------ DATA LINES

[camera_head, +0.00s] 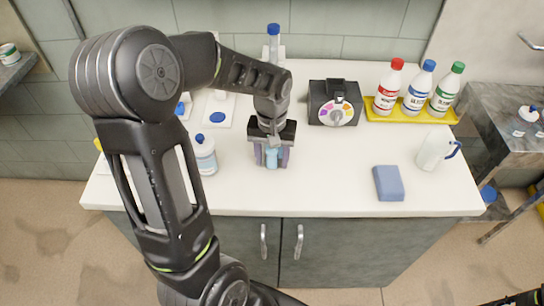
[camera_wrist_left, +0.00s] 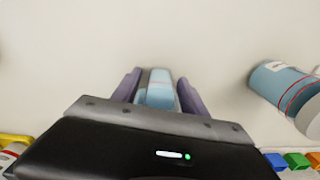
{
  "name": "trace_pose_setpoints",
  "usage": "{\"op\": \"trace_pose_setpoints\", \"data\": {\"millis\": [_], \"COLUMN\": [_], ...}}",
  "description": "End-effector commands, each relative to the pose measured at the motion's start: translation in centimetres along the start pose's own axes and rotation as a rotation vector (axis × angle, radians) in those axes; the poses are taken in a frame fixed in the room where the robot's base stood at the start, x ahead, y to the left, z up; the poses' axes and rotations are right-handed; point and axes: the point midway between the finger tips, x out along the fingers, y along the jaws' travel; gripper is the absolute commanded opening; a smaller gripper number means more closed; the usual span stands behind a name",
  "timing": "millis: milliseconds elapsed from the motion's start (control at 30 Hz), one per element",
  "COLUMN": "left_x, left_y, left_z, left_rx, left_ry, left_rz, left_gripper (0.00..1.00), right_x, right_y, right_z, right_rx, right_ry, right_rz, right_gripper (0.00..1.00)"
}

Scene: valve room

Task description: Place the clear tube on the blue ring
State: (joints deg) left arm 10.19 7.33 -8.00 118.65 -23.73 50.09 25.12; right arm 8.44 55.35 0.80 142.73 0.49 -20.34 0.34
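My left gripper (camera_head: 271,163) points down over the front middle of the white counter. Its two purple fingers are close on either side of a light blue, tube-like piece, which also shows between the fingers in the left wrist view (camera_wrist_left: 157,90). I cannot tell whether this is the clear tube. A slim clear vessel with a blue cap (camera_head: 273,40) stands upright at the back, partly behind my wrist. A blue round mark (camera_head: 217,118), possibly the blue ring, lies on a white plate left of my gripper. Another blue piece (camera_head: 181,108) is partly hidden by my arm.
A labelled bottle (camera_head: 204,155) stands close left of my gripper. A black device with a coloured dial (camera_head: 338,112) is right. A yellow tray (camera_head: 450,117) holds three bottles. The counter between gripper and block is clear.

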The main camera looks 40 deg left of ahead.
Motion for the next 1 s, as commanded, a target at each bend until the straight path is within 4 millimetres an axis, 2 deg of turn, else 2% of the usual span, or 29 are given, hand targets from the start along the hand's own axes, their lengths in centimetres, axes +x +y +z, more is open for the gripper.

------------

:: EXERCISE ::
Pick out the lines containing the word "from" and show them.

:: TASK RESULT ::
  "timing": "millis: milliseconds elapsed from the motion's start (control at 30 Hz), one per element",
Motion for the next 1 s, as commanded, a target at each bend until the straight path is within 4 millimetres an axis, 2 deg of turn, else 2% of the usual span, or 29 are given, hand targets from the start along the hand's own axes, their lengths in centimetres, axes +x +y +z, more is open for the gripper.

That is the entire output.